(TASK)
From the listing below, copy word for word every line starting at the one that includes "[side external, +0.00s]" and ending at the one that includes "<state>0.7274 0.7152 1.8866"; the pictures are omitted.

(GIVEN INFORMATION)
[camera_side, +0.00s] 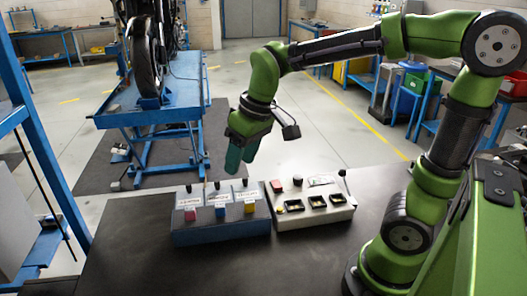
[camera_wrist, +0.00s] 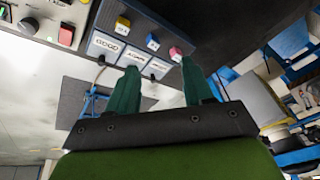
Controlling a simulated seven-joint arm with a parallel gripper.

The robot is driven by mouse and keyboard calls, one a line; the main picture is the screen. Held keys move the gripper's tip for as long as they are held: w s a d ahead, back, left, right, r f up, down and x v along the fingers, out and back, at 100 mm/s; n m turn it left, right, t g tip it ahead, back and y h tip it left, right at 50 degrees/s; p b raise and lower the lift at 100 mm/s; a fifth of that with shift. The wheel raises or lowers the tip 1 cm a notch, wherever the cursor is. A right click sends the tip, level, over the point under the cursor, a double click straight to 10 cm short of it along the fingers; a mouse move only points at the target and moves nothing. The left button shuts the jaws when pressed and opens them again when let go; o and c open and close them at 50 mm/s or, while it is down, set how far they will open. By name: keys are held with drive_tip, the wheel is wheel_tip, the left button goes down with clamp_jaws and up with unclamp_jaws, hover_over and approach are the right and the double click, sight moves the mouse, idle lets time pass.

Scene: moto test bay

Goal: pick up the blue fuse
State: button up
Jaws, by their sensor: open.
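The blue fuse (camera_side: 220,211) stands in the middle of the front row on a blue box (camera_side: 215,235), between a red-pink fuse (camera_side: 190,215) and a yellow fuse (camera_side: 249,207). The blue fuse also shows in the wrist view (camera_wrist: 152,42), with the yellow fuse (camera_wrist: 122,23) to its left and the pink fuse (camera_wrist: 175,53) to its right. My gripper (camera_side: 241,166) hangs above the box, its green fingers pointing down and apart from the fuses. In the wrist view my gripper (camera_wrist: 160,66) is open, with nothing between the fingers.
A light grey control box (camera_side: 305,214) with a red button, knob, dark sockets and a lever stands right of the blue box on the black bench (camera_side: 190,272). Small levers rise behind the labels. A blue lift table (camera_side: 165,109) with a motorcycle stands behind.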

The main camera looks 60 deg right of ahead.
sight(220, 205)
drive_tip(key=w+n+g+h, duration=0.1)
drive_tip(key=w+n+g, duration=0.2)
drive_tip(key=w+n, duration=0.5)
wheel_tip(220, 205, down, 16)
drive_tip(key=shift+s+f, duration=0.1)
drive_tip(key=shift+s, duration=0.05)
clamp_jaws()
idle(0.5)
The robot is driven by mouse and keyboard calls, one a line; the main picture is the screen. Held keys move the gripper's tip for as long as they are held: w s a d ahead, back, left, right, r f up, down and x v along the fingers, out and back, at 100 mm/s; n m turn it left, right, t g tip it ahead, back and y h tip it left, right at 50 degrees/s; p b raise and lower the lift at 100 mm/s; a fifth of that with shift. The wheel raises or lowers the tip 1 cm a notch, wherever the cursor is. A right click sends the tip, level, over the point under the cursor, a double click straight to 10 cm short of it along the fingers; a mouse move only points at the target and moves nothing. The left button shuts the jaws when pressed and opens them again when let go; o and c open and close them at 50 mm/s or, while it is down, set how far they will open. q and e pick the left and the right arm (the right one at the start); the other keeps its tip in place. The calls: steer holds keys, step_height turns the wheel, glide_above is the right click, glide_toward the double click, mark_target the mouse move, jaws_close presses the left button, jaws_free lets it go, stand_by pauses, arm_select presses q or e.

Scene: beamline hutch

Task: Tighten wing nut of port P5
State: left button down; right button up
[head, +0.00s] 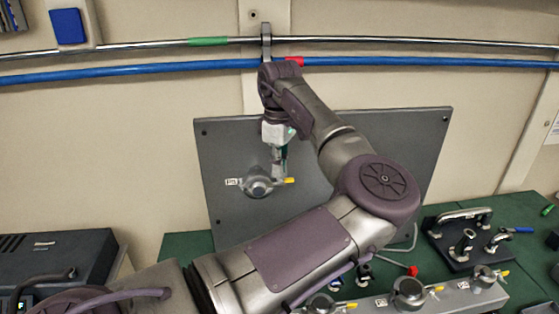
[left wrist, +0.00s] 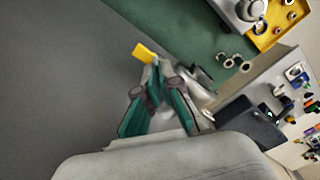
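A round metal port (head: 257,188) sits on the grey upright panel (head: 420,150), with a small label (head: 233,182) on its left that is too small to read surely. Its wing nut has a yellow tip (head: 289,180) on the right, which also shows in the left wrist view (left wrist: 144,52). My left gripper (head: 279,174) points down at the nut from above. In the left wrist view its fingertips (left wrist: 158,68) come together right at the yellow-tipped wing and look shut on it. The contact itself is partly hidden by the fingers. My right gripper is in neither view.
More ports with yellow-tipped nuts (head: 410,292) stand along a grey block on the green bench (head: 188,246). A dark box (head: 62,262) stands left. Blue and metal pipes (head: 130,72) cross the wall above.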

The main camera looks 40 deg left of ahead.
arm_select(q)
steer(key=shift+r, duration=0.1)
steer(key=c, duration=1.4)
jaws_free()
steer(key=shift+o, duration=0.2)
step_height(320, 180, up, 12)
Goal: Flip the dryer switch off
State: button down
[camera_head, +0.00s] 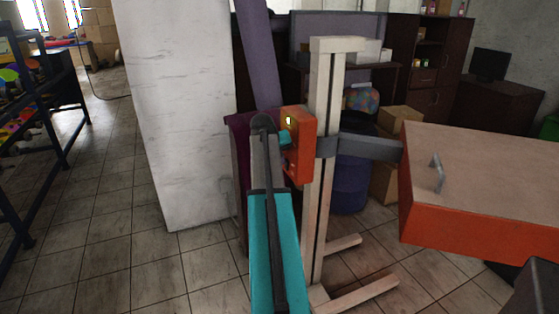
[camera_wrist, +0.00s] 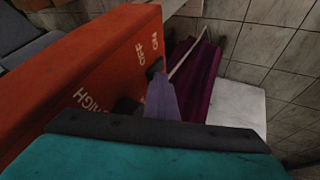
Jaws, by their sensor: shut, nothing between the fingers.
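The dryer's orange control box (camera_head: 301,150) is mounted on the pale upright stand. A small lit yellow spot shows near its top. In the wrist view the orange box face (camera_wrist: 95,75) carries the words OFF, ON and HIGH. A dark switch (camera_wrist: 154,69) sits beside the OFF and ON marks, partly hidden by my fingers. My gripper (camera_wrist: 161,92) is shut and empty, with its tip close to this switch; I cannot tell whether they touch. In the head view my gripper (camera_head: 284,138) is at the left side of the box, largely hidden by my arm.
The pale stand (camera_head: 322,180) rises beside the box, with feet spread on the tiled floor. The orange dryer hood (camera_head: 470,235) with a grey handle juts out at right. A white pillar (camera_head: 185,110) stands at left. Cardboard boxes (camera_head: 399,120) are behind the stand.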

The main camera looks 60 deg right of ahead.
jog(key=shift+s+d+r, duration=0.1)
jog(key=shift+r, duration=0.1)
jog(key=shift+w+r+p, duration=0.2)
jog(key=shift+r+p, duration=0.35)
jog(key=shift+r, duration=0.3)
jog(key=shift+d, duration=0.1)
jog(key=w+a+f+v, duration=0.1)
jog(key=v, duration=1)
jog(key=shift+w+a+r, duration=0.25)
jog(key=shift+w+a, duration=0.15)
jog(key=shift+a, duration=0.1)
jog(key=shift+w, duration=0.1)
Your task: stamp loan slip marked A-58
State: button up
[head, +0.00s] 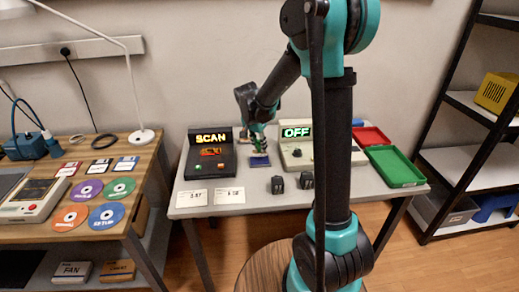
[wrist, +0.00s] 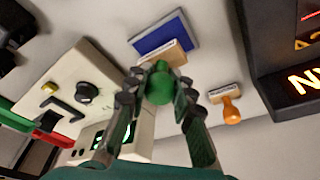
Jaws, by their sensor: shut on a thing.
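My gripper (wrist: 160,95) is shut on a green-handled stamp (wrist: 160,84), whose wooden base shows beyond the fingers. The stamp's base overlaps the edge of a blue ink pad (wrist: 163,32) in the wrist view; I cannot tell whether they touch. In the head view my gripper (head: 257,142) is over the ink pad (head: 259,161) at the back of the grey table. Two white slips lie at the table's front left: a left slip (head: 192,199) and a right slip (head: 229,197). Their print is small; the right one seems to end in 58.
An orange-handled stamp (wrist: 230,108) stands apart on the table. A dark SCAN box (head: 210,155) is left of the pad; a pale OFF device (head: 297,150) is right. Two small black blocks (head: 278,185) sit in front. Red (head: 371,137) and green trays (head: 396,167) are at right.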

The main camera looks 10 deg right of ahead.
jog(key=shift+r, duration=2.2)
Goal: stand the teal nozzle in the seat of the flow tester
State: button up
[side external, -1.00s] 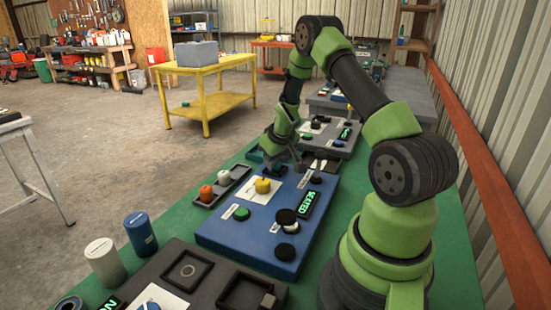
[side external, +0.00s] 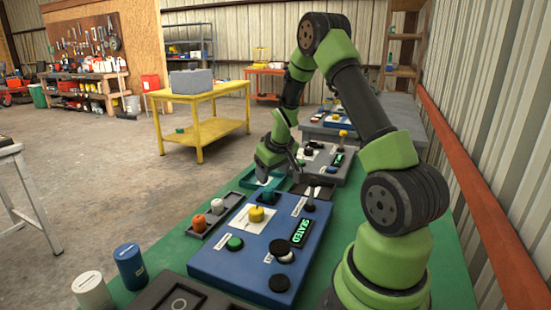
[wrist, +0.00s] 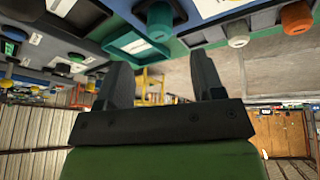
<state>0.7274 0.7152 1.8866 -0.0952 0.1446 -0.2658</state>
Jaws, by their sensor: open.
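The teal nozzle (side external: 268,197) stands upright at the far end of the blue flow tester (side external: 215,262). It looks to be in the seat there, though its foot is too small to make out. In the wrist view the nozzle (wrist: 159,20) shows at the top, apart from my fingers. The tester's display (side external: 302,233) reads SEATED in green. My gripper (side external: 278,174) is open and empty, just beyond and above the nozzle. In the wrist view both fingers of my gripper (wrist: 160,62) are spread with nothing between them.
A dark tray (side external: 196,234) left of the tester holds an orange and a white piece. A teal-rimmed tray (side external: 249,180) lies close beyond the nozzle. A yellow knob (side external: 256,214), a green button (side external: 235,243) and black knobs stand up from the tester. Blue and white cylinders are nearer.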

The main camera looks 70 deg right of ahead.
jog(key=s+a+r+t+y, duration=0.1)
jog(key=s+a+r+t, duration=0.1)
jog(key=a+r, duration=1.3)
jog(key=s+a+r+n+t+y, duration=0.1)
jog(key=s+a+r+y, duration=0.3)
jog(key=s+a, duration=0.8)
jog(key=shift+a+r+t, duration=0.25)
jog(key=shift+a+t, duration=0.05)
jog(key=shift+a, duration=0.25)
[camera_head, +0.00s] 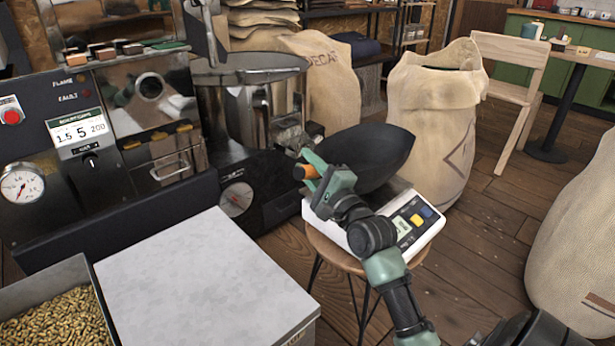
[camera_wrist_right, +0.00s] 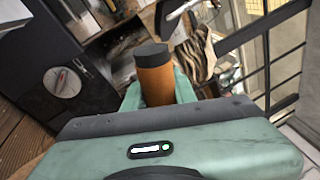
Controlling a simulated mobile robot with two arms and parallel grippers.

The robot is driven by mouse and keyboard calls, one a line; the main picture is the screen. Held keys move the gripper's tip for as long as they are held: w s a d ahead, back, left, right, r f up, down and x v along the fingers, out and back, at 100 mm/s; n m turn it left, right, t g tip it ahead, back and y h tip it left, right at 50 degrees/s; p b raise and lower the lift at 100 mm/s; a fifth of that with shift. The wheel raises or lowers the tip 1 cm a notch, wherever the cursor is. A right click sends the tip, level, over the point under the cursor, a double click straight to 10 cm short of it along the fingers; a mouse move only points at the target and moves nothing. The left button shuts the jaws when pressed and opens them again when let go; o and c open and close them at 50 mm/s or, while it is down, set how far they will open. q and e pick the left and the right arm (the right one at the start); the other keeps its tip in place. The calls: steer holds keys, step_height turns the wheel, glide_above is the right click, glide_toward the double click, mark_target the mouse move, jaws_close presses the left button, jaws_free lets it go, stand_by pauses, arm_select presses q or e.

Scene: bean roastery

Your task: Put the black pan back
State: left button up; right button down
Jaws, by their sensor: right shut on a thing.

(FINAL RESULT)
[side external, +0.00s] 
[wrist, +0.00s] 
<state>0.7274 0.7152 1.8866 -0.0952 0.1446 -0.2658</state>

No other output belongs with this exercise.